Tip III’te tanımlanan “Filistin devleti”, Filistin ve Arap kurtuluş hareketini ilerletecek, silahlı mücadeleden yana olacaktır. Tip I ve Tip II’deki “Filistin devleti" ise, ancak Filistin ve Arap kurtuluş hareketinin büyük ricatının neticesi olarak kurulacaktır. Güç dengesini düşmanın lehine ve çıkarları doğrultusunda bozacak, nihayetinde hareketi düşmanın iradesine teslim olmaya mecbur edecektir.

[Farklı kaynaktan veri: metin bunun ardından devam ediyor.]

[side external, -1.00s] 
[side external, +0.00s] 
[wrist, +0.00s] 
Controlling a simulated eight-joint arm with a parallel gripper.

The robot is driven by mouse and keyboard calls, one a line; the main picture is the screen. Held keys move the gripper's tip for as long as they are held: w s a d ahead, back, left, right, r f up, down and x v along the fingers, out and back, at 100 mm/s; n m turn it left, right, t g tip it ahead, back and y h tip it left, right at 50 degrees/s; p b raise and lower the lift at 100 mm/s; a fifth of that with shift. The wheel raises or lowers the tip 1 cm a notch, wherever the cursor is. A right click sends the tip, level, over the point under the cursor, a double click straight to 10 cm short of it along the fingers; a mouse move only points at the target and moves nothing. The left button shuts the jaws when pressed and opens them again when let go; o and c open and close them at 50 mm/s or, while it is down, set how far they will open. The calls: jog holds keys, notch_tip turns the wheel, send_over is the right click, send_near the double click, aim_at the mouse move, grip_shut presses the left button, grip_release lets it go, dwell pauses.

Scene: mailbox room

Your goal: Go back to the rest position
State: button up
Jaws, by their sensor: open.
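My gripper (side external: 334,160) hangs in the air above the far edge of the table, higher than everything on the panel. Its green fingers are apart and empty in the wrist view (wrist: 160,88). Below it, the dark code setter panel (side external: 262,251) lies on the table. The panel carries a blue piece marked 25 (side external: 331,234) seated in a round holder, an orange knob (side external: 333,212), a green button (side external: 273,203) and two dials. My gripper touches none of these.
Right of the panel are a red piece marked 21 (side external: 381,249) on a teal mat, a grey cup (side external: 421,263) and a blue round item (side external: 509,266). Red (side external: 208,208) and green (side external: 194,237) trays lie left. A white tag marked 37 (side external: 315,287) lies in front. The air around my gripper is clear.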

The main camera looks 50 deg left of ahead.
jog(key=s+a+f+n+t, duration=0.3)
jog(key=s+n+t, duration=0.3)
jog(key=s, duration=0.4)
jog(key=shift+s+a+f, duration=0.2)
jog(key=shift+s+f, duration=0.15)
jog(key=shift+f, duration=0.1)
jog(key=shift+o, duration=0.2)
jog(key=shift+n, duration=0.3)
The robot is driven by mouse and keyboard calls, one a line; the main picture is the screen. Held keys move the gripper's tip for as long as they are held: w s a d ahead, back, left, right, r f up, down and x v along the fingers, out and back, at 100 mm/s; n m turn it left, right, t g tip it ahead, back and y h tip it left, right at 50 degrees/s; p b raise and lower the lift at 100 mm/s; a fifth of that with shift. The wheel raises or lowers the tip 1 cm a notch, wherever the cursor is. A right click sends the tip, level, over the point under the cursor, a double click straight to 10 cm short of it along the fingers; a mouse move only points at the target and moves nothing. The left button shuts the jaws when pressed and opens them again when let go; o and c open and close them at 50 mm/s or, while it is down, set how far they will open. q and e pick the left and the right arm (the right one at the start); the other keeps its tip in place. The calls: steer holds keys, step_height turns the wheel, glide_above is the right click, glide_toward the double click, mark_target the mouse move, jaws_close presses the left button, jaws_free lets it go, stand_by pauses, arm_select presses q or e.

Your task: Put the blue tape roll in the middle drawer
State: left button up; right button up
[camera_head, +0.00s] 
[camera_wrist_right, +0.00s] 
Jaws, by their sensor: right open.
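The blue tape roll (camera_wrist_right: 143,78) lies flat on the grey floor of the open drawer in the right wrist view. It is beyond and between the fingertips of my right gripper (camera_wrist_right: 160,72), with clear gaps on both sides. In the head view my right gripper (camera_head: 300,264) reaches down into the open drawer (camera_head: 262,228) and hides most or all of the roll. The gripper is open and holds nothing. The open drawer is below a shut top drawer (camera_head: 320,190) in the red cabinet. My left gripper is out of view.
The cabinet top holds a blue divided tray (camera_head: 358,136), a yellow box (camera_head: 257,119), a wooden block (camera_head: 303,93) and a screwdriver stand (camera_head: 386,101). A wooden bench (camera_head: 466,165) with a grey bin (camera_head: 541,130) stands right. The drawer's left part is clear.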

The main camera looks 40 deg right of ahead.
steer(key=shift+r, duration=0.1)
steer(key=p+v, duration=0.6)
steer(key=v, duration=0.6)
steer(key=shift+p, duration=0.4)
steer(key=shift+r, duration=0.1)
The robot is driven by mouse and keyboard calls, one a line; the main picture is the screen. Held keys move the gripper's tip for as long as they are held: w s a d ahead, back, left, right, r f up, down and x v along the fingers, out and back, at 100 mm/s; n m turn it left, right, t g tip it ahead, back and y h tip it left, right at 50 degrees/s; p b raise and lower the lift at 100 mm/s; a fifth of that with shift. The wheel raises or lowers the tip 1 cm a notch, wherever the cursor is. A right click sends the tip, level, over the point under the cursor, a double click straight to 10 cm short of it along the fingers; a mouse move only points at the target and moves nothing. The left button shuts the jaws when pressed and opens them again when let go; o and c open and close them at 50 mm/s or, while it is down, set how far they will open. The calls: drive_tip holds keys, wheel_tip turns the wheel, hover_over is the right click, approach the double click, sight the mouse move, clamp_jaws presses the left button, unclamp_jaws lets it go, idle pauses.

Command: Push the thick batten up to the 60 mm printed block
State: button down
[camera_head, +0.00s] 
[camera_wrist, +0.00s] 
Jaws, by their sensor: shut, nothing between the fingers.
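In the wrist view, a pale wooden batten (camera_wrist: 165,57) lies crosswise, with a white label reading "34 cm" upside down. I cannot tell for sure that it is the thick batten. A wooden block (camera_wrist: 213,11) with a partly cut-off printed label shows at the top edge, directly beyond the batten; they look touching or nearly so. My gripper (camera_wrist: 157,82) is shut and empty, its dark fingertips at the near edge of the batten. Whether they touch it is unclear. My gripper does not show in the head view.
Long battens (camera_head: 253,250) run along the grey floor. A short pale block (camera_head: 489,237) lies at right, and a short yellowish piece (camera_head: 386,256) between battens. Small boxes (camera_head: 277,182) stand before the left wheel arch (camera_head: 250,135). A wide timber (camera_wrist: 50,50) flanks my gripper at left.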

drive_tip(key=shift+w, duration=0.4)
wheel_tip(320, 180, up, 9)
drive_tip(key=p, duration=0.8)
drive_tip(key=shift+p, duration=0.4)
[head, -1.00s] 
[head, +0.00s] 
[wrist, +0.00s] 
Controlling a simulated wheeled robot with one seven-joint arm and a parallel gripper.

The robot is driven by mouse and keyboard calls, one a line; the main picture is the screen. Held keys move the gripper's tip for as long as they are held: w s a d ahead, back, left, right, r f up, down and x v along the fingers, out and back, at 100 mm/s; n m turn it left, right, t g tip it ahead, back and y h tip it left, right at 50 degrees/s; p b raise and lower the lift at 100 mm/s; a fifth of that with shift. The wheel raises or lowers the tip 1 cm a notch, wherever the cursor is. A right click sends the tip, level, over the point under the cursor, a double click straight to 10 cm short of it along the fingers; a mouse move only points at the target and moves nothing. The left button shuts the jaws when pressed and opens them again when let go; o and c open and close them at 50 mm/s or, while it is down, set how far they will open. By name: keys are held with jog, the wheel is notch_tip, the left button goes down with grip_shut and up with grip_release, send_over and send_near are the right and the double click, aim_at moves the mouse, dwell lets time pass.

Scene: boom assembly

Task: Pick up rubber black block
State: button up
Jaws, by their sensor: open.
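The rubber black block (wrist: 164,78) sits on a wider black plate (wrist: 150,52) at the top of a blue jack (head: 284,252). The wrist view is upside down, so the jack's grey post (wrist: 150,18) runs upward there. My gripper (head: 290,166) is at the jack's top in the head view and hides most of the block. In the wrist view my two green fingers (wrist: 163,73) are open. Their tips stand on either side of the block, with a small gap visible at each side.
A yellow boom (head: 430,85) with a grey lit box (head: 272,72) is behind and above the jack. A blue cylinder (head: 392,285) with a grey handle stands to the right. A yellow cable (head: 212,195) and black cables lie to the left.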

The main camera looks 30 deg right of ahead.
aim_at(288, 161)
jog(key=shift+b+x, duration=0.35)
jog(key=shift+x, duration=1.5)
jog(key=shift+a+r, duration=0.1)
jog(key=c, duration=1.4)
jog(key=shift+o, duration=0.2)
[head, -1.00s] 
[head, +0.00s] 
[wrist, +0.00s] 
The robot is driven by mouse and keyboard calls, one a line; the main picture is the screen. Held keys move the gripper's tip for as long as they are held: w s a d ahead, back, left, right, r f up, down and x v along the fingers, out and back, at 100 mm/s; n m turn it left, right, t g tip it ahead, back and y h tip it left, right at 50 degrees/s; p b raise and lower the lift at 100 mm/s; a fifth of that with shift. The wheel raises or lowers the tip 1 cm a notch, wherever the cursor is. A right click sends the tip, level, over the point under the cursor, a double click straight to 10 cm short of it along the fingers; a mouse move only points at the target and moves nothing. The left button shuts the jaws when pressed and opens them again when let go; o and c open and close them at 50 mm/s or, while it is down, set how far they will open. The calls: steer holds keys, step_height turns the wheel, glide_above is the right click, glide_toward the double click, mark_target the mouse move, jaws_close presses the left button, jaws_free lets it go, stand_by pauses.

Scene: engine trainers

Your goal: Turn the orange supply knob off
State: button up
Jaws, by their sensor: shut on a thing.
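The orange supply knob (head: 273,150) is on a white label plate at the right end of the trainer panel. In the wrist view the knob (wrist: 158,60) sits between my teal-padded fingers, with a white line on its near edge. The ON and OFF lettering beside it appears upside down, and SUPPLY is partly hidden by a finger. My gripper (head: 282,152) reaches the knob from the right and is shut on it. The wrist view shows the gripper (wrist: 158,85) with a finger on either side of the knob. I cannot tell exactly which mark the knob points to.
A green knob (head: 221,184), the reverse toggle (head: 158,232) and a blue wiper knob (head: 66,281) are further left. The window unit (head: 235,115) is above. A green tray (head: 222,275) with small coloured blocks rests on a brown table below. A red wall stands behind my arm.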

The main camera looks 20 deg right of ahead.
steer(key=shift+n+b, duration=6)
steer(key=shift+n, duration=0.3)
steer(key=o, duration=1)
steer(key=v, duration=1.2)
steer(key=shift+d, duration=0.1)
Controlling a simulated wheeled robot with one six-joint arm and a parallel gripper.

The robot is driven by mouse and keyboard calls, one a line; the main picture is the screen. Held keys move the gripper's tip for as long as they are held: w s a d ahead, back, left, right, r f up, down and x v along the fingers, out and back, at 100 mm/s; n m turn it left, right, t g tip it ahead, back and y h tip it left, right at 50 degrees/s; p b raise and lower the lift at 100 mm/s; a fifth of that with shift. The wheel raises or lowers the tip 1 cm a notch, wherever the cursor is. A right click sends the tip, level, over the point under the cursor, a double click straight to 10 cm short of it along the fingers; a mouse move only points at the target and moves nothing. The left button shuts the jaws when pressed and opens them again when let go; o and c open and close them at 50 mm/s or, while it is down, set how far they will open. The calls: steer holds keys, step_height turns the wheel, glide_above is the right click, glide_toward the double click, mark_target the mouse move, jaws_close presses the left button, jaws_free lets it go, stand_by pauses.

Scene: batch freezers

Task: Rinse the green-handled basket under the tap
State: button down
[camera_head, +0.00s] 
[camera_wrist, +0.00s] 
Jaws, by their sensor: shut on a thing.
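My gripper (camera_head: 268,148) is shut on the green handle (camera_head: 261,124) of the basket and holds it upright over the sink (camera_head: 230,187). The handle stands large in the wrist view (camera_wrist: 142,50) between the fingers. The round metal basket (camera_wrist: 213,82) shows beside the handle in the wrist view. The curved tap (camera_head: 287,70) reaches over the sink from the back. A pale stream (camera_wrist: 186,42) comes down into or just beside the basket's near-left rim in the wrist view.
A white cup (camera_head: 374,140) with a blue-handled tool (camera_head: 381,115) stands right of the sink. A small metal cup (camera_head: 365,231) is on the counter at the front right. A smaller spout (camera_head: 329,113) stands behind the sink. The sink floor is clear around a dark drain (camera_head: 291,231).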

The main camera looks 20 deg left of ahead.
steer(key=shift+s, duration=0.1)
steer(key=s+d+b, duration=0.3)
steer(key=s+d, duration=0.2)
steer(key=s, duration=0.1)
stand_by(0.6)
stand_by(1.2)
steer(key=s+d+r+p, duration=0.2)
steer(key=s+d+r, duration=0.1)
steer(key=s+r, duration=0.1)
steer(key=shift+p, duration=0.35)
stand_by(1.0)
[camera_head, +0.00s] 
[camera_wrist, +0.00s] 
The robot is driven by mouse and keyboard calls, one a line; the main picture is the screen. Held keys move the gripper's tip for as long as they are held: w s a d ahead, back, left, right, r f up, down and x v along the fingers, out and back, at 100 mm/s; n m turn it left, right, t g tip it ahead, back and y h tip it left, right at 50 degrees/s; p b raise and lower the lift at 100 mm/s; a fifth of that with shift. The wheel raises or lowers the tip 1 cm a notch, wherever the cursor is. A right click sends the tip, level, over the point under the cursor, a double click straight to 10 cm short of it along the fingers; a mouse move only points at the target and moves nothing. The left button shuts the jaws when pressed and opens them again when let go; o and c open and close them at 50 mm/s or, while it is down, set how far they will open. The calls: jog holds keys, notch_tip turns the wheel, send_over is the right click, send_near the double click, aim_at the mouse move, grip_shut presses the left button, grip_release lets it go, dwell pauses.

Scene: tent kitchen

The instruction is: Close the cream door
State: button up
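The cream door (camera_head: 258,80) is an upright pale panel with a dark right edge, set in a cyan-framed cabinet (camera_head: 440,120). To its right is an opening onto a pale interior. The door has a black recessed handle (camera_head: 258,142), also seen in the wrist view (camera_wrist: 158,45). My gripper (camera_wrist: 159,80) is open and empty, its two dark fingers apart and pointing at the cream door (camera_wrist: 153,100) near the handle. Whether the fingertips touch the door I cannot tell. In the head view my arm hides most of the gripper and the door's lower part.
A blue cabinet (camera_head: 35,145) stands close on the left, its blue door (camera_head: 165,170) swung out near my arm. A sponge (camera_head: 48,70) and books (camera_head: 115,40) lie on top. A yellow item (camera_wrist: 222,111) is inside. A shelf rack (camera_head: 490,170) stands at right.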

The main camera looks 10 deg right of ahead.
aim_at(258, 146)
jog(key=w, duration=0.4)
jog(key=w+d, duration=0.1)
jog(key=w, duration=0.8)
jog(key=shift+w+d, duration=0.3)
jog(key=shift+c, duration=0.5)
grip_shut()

Tip I veya Tip II’de dile getirilen devlet önerisini Filistin topraklarının bir tür “geri alınması” olarak takdim eden anlayış, aldatıcı bir taktiği esas almaktadır. İlgili bir taktik, genellikle şu basit soruyla dile getirilmektedir: “Devrimi Caraş veya Amman’dan değil de Tulkerim veya Halil’den başlatmak daha iyi olmaz mıydı?” Oysa bu soru, mücadelenin devam etmesi üzerinde duran Tip III’ün dayandığı koşulları ve gelişmeleri, teslimiyeti öngören Tip I ve Tip II’nin temelinde yatan kökten farklı, hatta zıt koşulları ve gelişmeleri haklı çıkarmak için kullanılmaktadır.

“Filistin Devleti”ni Kim İstiyor?

Önerilen “devlet”le ilgili “haritalar” meselesine girmeden önce, bir adım geri çekilip, şu hususlara dikkat çekmek gerekiyor:

Mücadele tarihimizde Filistin devleti, hiç bu kadar konuşulmadı, ona erişme imkânları hiç bu kadar tartışılmadı. Bu dedikodular son derece dikkat çekici, çünkü mücadele tarihimizde böyle bir “devlete” giden yoldaki zorluklar ve engeller hiç bu kadar açık ve belirgin olmamıştı:

Haziran 1967 işgalinden bu yana İsrail, işgal ettiği topraklarda kendisine bağlı Filistinli “liderler”i yaratma veya herhangi bir yerel siyasi otoriteyi oluşturma konusunda tümüyle başarısız oldu. Batı Şeria ve Gazze’de İsrail denilen düşmanla birlikte hareket eden “işbirlikçi” sınıf, askeri işgallerin tarihsel yelpazesinde en kötü ve siyasi temsil açısından en müflis sınıftır.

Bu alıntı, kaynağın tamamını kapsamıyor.